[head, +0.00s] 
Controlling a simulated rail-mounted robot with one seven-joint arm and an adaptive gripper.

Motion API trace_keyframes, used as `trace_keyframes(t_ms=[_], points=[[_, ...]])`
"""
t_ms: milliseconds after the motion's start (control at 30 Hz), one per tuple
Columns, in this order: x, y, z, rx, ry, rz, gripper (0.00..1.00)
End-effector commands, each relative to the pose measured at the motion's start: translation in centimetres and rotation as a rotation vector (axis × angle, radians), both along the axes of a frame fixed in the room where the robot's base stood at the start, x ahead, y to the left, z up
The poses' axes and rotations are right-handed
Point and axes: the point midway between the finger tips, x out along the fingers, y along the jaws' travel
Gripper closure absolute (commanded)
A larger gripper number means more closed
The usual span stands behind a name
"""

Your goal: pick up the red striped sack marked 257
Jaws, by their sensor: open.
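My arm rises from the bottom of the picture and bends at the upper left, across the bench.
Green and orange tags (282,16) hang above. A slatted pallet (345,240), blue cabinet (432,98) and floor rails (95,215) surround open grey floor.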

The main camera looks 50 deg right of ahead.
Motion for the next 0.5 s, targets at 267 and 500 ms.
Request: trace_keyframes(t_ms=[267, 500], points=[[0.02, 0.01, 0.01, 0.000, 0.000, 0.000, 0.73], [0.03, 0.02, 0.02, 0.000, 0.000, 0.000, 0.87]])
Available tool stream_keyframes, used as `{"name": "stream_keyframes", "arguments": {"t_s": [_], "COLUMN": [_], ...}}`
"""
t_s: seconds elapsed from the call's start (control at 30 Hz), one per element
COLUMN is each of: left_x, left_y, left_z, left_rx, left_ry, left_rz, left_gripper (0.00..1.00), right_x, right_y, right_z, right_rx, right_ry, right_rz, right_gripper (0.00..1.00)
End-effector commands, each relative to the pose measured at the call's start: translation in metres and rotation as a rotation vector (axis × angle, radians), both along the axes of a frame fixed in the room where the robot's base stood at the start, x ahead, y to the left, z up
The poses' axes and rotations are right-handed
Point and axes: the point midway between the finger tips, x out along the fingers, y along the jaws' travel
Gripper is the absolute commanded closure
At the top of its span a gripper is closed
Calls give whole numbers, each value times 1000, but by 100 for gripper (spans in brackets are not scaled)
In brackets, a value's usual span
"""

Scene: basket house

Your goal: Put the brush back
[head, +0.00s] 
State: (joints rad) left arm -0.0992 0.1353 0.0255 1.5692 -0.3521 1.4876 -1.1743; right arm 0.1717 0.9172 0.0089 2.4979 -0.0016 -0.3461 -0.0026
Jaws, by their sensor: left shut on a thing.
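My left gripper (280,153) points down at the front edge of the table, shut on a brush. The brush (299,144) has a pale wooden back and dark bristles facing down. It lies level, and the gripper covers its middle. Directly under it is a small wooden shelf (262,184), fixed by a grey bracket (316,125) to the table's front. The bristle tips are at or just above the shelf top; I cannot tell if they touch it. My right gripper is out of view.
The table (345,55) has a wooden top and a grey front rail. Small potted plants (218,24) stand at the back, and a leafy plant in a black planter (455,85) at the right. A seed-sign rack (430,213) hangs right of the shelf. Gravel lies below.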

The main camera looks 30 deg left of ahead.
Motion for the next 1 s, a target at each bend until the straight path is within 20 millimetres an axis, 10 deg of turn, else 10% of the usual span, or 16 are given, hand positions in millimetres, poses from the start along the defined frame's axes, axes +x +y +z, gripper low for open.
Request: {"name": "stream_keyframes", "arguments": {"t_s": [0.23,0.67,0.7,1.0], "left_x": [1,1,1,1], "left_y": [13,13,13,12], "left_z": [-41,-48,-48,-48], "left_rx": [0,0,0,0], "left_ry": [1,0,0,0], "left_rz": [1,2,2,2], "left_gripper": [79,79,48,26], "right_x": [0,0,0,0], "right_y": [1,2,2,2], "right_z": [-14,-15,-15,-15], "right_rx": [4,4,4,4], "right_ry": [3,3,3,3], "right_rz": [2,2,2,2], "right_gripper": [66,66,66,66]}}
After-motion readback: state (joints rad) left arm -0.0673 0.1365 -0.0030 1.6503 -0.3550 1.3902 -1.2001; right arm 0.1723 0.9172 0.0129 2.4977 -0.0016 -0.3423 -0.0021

________________________________________

### Aim
Restate the data above word for word, please.

### Expected output
[head, +0.00s] 
Controlling a simulated rail-mounted robot with one seven-joint arm and an adaptive gripper.

Motion API trace_keyframes, used as `trace_keyframes(t_ms=[_], points=[[_, ...]])`
"""
t_ms: milliseconds after the motion's start (control at 30 Hz), one per tuple
Columns, in this order: x, y, z, rx, ry, rz, gripper (0.00..1.00)
End-effector commands, each relative to the pose measured at the motion's start: translation in centimetres and rotation as a rotation vector (axis × angle, radians), both along the axes of a frame fixed in the room where the robot's base stood at the start, x ahead, y to the left, z up
The poses' axes and rotations are right-handed
Point and axes: the point midway between the finger tips, x out along the fingers, y along the jaws' travel
Gripper closure absolute (commanded)
A larger gripper number means more closed
The usual span stands behind a name
"""

Your goal: pick up the red striped sack marked 257
Jaws, by their sensor: open.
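My arm rises from the bottom of the picture and bends at the upper left, across the bench.
Green and orange tags (282,16) hang above. A slatted pallet (345,240), blue cabinet (432,98) and floor rails (95,215) surround open grey floor.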

The main camera looks 50 deg right of ahead.
Motion for the next 0.5 s, targets at 267 and 500 ms.
Request: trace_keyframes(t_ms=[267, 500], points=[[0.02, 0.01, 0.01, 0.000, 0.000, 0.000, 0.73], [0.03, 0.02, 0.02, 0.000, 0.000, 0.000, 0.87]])
Available tool stream_keyframes, used as `{"name": "stream_keyframes", "arguments": {"t_s": [_], "COLUMN": [_], ...}}`
"""
t_s: seconds elapsed from the call's start (control at 30 Hz), one per element
COLUMN is each of: left_x, left_y, left_z, left_rx, left_ry, left_rz, left_gripper (0.00..1.00), right_x, right_y, right_z, right_rx, right_ry, right_rz, right_gripper (0.00..1.00)
End-effector commands, each relative to the pose measured at the call's start: translation in metres and rotation as a rotation vector (axis × angle, radians), both along the axes of a frame fixed in the room where the robot's base stood at the start, x ahead, y to the left, z up
The poses' axes and rotations are right-handed
Point and axes: the point midway between the finger tips, x out along the fingers, y along the jaws' travel
Gripper is the absolute commanded closure
At the top of its span a gripper is closed
Calls give whole numbers, each value times 1000, but by 100 for gripper (spans in brackets are not scaled)
In brackets, a value's usual span
"""

Scene: basket house

Your goal: Put the brush back
[head, +0.00s] 
State: (joints rad) left arm -0.0992 0.1353 0.0255 1.5692 -0.3521 1.4876 -1.1743; right arm 0.1717 0.9172 0.0089 2.4979 -0.0016 -0.3461 -0.0026
Jaws, by their sensor: left shut on a thing.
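My left gripper (280,153) points down at the front edge of the table, shut on a brush. The brush (299,144) has a pale wooden back and dark bristles facing down. It lies level, and the gripper covers its middle. Directly under it is a small wooden shelf (262,184), fixed by a grey bracket (316,125) to the table's front. The bristle tips are at or just above the shelf top; I cannot tell if they touch it. My right gripper is out of view.
The table (345,55) has a wooden top and a grey front rail. Small potted plants (218,24) stand at the back, and a leafy plant in a black planter (455,85) at the right. A seed-sign rack (430,213) hangs right of the shelf. Gravel lies below.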

The main camera looks 30 deg left of ahead.
Motion for the next 1 s, a target at each bend until the straight path is within 20 millimetres an axis, 10 deg of turn, else 10% of the usual span, or 16 are given, hand positions in millimetres, poses from the start along the defined frame's axes, axes +x +y +z, gripper low for open.
Request: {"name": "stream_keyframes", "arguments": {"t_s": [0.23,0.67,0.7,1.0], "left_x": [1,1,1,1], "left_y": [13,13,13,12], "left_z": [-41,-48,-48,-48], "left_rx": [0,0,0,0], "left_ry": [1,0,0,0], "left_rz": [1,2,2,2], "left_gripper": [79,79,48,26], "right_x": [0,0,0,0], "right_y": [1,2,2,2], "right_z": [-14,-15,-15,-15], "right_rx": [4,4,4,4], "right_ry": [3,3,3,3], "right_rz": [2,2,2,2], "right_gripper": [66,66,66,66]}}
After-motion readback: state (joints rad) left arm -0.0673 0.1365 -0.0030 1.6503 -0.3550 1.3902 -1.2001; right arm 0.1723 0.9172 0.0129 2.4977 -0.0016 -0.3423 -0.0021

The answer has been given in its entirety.